*Exercise prompt*: Quote the data below in full, please, without altering anything.

*Stored data*:
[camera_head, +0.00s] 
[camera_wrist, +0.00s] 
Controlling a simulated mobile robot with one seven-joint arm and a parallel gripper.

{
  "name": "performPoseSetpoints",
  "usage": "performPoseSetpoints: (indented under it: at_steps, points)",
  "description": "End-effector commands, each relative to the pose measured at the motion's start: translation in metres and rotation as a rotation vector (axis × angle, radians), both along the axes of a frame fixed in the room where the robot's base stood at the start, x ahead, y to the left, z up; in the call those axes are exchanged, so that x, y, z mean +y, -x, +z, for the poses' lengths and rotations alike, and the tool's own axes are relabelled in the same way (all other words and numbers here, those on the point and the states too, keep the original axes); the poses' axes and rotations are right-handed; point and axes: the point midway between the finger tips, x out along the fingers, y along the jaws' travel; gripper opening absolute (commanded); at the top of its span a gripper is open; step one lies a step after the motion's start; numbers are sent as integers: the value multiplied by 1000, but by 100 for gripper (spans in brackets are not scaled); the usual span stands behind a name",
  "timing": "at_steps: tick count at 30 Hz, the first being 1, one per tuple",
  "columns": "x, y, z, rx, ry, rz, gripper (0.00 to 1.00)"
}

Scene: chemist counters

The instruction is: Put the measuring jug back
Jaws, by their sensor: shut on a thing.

*Task output*:
[camera_head, +0.00s] 
[camera_wrist, +0.00s] 
Controlling a simulated mobile robot with one seven-joint arm and a parallel gripper.

{
  "name": "performPoseSetpoints",
  "usage": "performPoseSetpoints: (indented under it: at_steps, points)",
  "description": "End-effector commands, each relative to the pose measured at the motion's start: translation in metres and rotation as a rotation vector (axis × angle, radians), both along the axes of a frame fixed in the room where the robot's base stood at the start, x ahead, y to the left, z up; in the call those axes are exchanged, so that x, y, z mean +y, -x, +z, for the poses' lengths and rotations alike, and the tool's own axes are relabelled in the same way (all other words and numbers here, those on the point and the states too, keep the original axes); the poses' axes and rotations are right-handed; point and axes: the point midway between the finger tips, x out along the fingers, y along the jaws' travel; gripper opening absolute (commanded); at the top of its span a gripper is open; step one lies a step after the motion's start; numbers are sent as integers: the value multiplied by 1000, but by 100 for gripper (spans in brackets are not scaled); the usual span stands behind a name",
  "timing": "at_steps: tick count at 30 Hz, the first being 1, one per tuple",
  "columns": "x, y, z, rx, ry, rz, gripper (0.00 to 1.00)"
}

Scene: chemist counters

The instruction is: Put the measuring jug back
Jaws, by their sensor: shut on a thing.

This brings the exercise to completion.